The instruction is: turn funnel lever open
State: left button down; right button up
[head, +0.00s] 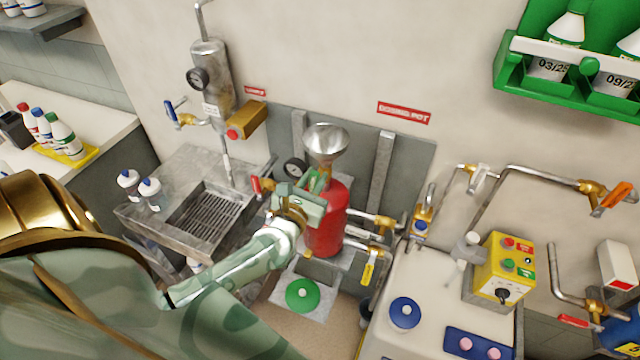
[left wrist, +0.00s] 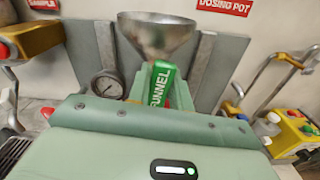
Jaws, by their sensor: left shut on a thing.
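The funnel lever is a green handle marked FUNNEL (left wrist: 162,84), standing upright just below the metal funnel (left wrist: 158,45) in the left wrist view. In the head view the funnel (head: 326,142) sits on top of the red dosing pot (head: 325,228), and a bit of the green lever (head: 320,181) shows beneath it. My left gripper (head: 306,196) is at the top of the pot, shut on the funnel lever. The gripper body hides the lever's lower part and the valve under it. My right gripper is in neither view.
A pressure gauge (left wrist: 107,84) is close to the left of the lever. A red-handled valve (head: 258,184) is left of the pot, and brass valves (head: 376,221) are on its right. A steel sink (head: 190,215) stands left. A yellow control box (head: 503,268) stands right.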

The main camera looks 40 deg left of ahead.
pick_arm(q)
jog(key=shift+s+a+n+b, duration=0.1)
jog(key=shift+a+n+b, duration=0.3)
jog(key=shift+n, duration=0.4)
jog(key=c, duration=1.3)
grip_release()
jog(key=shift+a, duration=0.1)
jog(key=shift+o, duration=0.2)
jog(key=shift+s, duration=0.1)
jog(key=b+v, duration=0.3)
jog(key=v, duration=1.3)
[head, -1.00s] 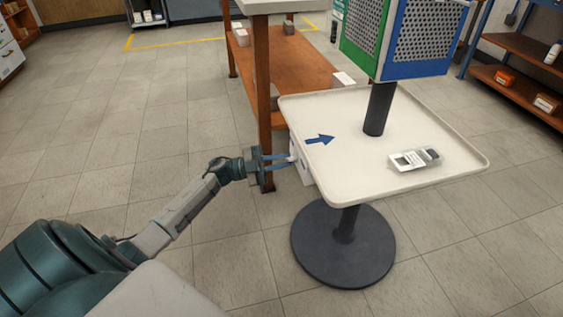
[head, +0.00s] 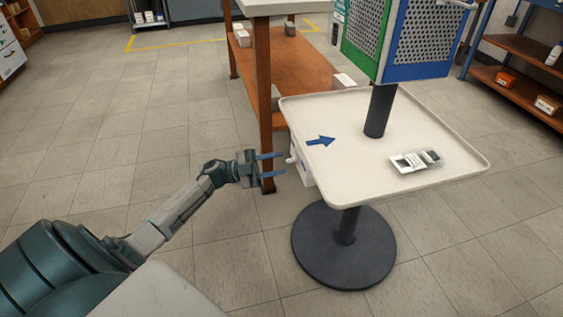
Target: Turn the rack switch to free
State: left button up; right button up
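The rack is a cream tray table (head: 440,185) on a dark post, with green and blue perforated panels (head: 417,71) above it. A white switch box (head: 303,165) is fixed under the tray's left edge. A small pale switch knob (head: 291,160) sticks out of the box towards the left. My left gripper (head: 279,163) is open and empty, its two blue-grey fingers pointing right at the knob, just short of it. The knob's exact setting is too small to read. My right gripper is out of view.
A small grey and white device (head: 415,161) lies on the tray. A wooden shelf unit (head: 265,110) stands close behind my left gripper. The floor to the left is clear.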

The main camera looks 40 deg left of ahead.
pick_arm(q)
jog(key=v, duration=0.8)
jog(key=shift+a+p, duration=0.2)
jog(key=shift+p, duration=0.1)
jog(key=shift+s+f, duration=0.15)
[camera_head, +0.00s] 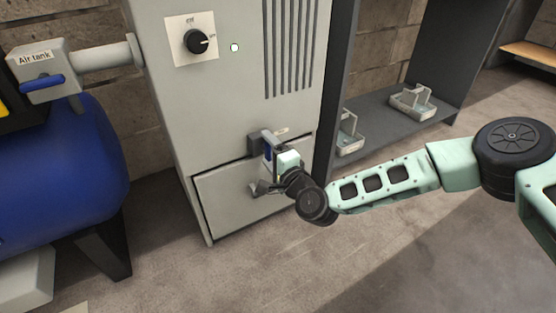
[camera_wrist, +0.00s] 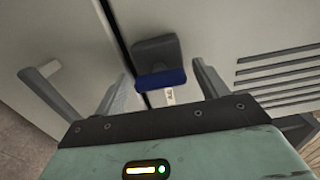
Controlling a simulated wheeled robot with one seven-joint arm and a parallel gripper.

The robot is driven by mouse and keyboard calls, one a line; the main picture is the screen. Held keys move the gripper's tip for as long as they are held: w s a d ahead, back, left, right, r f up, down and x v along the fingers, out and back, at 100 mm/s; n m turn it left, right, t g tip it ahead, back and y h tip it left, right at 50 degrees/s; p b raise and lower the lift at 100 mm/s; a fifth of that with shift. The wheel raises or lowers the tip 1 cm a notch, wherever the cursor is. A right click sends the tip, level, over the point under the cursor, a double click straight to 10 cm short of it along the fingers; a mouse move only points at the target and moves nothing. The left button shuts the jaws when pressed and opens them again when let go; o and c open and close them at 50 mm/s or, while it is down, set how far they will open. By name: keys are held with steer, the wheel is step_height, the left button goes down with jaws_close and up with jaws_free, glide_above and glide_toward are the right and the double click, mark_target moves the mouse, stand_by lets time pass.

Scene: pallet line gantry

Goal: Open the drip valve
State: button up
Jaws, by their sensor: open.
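The drip valve, with a dark grey body (camera_wrist: 155,48) and a blue lever (camera_wrist: 161,79), sits on the cabinet front close to the seam above the drawer. In the head view its blue lever (camera_head: 267,152) is partly hidden by my gripper. My gripper (camera_wrist: 161,70) is open, with one finger on each side of the blue lever. In the wrist view gaps show between the lever and both fingers. In the head view my gripper (camera_head: 264,166) is close against the cabinet front. A small label (camera_wrist: 170,96) shows by the lever, too small to read.
The drawer (camera_head: 230,205) is shut, and its handle (camera_wrist: 52,88) is beside my gripper. The cabinet carries a rotary switch (camera_head: 195,42) and vent slots. A pipe with a blue lever labelled "Air tank" (camera_head: 42,84) stands left, above a blue tank (camera_head: 70,180). A shelf (camera_head: 385,115) holds baskets at right.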

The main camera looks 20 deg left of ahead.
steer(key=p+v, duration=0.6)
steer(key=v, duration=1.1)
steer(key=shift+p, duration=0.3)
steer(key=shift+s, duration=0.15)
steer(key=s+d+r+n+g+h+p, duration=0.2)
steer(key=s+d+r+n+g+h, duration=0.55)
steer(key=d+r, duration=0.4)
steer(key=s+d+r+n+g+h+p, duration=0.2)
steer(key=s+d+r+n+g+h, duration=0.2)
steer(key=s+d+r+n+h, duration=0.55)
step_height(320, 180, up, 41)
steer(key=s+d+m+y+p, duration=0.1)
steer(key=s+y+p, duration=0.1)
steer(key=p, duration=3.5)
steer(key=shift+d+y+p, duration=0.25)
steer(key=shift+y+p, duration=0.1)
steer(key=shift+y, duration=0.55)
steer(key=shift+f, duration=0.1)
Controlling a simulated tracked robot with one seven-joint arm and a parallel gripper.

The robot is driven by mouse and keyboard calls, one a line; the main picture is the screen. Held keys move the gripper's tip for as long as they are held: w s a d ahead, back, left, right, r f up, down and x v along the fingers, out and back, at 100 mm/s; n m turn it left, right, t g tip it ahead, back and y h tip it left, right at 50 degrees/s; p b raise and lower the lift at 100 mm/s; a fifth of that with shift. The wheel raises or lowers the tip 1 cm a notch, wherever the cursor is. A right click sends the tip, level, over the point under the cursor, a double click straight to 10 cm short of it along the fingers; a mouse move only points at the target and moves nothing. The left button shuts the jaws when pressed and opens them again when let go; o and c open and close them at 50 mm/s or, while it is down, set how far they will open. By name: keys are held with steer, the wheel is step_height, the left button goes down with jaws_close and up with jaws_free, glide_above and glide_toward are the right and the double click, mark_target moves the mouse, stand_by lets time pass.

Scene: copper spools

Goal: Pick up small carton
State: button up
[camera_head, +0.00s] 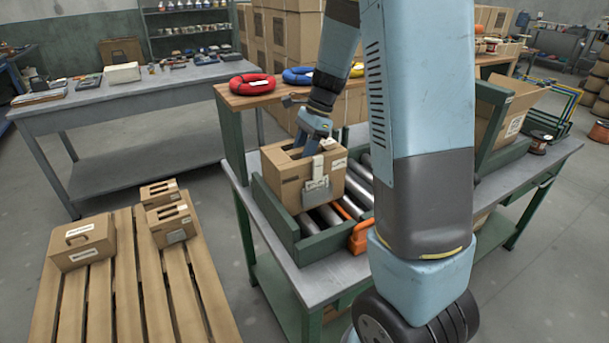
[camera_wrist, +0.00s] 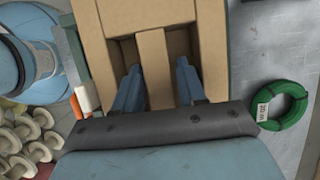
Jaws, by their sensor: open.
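A brown carton (camera_head: 290,190) with white labels and a grey pocket on its front stands on the roller track of the workbench. Its top has two openings with a cardboard strip between them, as the wrist view of the carton (camera_wrist: 212,50) shows. My gripper (camera_head: 308,150) reaches down from above at the carton's top. In the wrist view my gripper (camera_wrist: 157,68) is open, with one finger on each side of the middle strip and a gap to it. The fingertips reach into or just over the openings; the exact depth is unclear.
A wooden pallet (camera_head: 100,300) at left holds a handled carton (camera_head: 82,242) and two smaller cartons (camera_head: 158,193) (camera_head: 172,225). Green side rails (camera_head: 272,212) flank the rollers. An orange tool (camera_head: 359,238) lies beside the carton. A red coil (camera_head: 252,84) lies on the shelf behind.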

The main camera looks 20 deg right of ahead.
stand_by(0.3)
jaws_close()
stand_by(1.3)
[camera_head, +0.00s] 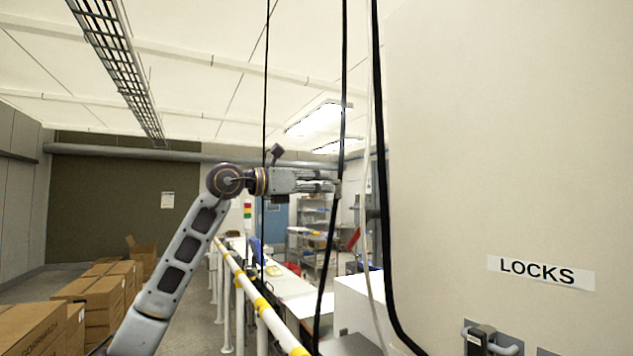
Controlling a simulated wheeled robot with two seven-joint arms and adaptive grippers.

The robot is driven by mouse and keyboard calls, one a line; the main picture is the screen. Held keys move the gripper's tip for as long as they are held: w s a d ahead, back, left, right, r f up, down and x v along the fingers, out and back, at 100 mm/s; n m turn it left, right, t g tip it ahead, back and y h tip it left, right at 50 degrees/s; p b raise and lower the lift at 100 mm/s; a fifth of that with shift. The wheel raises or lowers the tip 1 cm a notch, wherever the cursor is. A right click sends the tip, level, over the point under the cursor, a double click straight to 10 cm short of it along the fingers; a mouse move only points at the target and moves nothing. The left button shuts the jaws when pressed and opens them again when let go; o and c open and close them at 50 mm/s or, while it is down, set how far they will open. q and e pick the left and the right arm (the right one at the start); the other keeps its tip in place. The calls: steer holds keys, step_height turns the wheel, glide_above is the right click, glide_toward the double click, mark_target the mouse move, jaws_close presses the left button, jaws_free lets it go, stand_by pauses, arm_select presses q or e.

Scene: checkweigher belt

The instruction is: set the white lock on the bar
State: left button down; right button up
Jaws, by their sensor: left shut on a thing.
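My left gripper (328,187) is raised in the middle of the view, pointing right. Its fingers are shut on a small pale thing (338,188), which fits the white lock; the fingers and a black cable cover much of it, so its shape is unclear. At the lower right, under a sign that reads LOCKS (541,272), a grey bar (505,349) stands out from a pale panel. A dark lock (480,341) is at the left part of this bar. The gripper is well to the left of the bar and higher in the picture. My right gripper is not in view.
The pale panel (500,140) fills the right side. Black cables (379,150) hang between my gripper and the panel. A yellow-banded white railing (262,303) runs below. Cardboard boxes (105,300) stand at the left. Shelves (313,240) stand farther back.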

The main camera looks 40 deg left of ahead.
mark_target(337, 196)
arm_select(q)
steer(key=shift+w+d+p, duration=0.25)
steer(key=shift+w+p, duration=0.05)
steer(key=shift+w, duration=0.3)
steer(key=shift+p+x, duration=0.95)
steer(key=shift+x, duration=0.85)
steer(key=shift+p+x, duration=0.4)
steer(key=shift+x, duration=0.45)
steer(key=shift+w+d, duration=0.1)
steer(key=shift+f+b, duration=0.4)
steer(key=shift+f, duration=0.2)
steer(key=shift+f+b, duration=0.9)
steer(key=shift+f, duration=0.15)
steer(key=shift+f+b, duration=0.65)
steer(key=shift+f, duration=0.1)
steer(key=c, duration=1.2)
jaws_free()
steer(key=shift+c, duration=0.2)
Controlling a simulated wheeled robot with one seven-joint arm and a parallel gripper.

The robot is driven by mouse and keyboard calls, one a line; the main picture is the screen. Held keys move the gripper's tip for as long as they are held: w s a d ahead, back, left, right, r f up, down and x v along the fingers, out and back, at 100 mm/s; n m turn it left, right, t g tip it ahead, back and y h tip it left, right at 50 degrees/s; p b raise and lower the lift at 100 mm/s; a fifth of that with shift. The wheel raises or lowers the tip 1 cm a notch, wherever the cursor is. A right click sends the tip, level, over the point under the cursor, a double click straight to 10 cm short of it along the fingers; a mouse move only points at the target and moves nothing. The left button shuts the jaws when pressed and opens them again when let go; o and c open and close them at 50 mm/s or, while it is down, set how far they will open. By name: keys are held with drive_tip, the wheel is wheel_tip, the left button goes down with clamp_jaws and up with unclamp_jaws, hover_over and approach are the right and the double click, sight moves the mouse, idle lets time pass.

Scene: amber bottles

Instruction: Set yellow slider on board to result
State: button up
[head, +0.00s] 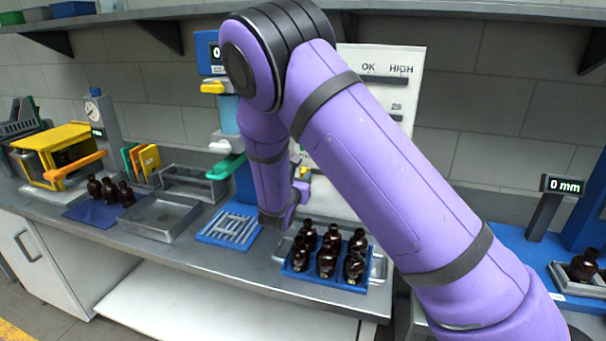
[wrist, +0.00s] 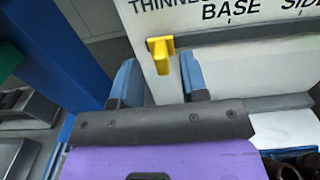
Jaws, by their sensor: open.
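The white board (head: 408,95) stands at the wall behind the bench, with OK and HIGH readable; my arm covers its left part. In the wrist view the board (wrist: 240,68) shows the words BASE and SIDE, with part of another word. The yellow slider (wrist: 160,54) sticks out near the board's left edge. In the head view this slider is hidden behind my arm. My gripper (wrist: 157,72) is open and empty, with its two blue fingers on either side of the slider in the picture. I cannot tell how far the fingertips are from it.
A blue dispenser column (head: 208,62) is left of the board. A blue rack (head: 230,228) and an empty metal tray (head: 160,216) lie on the bench. A 0 mm display (head: 565,186) is at right.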

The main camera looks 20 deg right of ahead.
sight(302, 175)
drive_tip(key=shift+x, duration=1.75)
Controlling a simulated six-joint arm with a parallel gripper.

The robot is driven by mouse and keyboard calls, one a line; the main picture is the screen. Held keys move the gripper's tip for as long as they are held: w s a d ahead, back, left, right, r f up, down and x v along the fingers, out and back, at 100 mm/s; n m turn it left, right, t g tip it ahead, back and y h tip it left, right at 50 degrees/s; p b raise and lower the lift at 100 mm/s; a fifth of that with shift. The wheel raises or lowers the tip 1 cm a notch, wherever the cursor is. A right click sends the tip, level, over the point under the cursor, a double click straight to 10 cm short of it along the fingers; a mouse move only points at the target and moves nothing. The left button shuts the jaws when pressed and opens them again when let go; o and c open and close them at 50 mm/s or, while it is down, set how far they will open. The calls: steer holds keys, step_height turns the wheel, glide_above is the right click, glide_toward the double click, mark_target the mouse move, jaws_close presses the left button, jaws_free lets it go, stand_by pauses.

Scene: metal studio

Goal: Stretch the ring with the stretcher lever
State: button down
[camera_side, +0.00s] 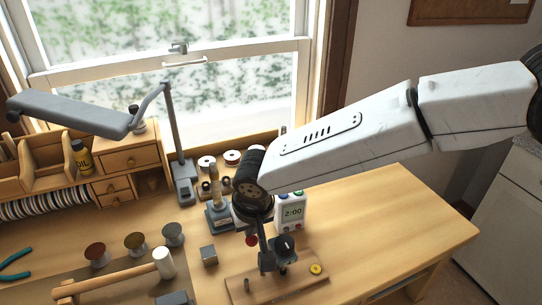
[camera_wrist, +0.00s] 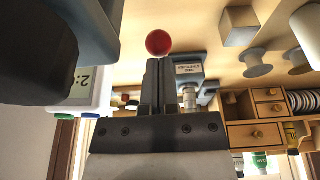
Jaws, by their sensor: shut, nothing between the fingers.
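The ring stretcher (camera_side: 219,217) is a blue-grey block with a label and an upright tapered post, standing near the middle of the bench. In the wrist view it (camera_wrist: 189,70) is just right of my fingers. A red ball knob (camera_wrist: 159,42), which looks like the lever's end, is just past my fingertips; it also shows in the side view (camera_side: 251,240), beside my wrist. My gripper (camera_wrist: 158,62) points down, its two fingers shut together and empty. I cannot tell whether they touch the knob. I cannot make out the ring on the post.
A timer (camera_side: 291,212) stands right of the stretcher. A wooden board (camera_side: 240,288) is in front, with a dark grey device (camera_side: 270,262) at it. A small metal cube (camera_side: 209,255) and a mallet (camera_side: 164,263) are to the left. The bench's right side is clear.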

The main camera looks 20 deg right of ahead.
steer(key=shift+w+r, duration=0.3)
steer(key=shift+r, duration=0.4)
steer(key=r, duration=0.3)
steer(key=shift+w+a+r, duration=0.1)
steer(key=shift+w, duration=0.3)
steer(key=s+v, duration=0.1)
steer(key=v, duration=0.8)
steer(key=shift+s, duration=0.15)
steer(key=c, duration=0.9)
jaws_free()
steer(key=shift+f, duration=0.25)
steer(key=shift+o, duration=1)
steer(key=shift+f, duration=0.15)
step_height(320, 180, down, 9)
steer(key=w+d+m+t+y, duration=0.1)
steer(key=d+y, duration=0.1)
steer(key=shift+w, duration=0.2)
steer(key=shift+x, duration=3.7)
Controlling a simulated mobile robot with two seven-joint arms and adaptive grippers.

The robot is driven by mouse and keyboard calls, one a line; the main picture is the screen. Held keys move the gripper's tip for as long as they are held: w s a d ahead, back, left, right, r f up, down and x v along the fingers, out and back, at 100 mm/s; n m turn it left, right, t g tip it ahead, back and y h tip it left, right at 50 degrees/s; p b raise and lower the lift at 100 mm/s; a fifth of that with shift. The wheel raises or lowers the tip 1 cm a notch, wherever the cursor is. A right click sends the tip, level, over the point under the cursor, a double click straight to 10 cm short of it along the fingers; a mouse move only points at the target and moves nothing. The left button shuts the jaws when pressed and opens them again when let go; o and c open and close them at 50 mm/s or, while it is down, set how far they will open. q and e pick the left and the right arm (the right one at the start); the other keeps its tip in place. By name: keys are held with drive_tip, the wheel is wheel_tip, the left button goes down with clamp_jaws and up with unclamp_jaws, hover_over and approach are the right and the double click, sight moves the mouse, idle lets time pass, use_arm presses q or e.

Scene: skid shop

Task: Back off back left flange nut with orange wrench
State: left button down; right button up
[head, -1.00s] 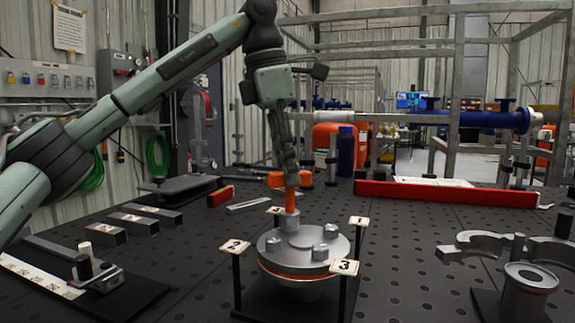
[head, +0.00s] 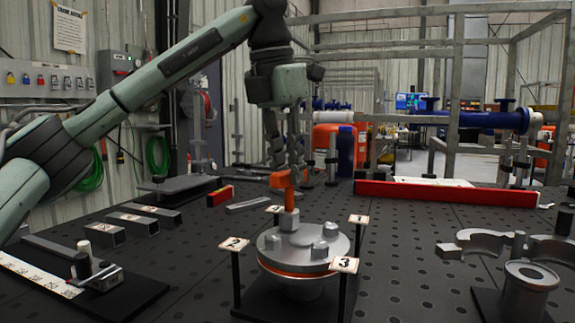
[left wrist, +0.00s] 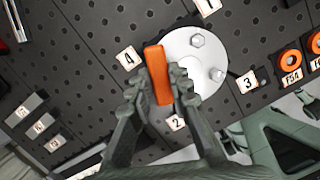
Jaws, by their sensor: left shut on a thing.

★ ★ ★ ★

Copy each line of the records containing the string "arms".

Controlling a simulated wheeled robot with two seven-joint arms and adaptive grippers.
Controlling a simulated mobile robot with two seven-joint arms and adaptive grippers.

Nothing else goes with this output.